++++ DATA EXCERPT ++++

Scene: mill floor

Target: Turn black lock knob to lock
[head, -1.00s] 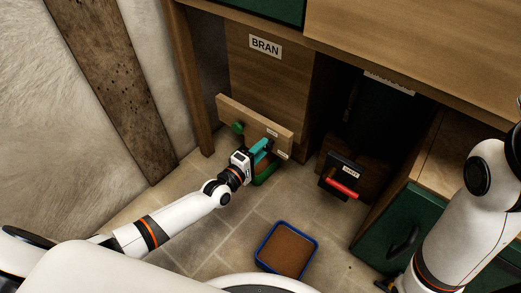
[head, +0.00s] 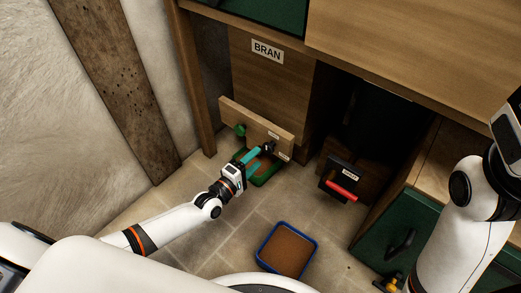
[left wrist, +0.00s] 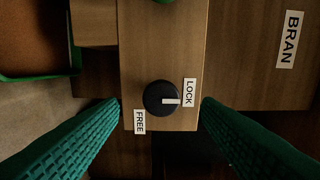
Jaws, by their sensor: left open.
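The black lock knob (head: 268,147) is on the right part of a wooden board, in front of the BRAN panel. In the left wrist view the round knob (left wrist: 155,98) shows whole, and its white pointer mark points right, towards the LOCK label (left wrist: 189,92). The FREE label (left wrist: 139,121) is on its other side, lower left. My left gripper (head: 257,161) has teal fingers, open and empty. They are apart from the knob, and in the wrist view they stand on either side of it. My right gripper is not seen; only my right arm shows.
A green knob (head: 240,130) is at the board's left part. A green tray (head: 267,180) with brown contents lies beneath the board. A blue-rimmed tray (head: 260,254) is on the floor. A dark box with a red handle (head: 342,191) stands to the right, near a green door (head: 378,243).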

++++

Output the material word for word, omitting its pictures.

Scene: mill floor

Target: Turn black lock knob to lock
[head, -1.00s] 
[head, +0.00s] 
[left wrist, +0.00s] 
Jaws, by their sensor: left open.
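The black lock knob (head: 268,147) is on the right part of a wooden board, in front of the BRAN panel. In the left wrist view the round knob (left wrist: 155,98) shows whole, and its white pointer mark points right, towards the LOCK label (left wrist: 189,92). The FREE label (left wrist: 139,121) is on its other side, lower left. My left gripper (head: 257,161) has teal fingers, open and empty. They are apart from the knob, and in the wrist view they stand on either side of it. My right gripper is not seen; only my right arm shows.
A green knob (head: 240,130) is at the board's left part. A green tray (head: 267,180) with brown contents lies beneath the board. A blue-rimmed tray (head: 260,254) is on the floor. A dark box with a red handle (head: 342,191) stands to the right, near a green door (head: 378,243).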

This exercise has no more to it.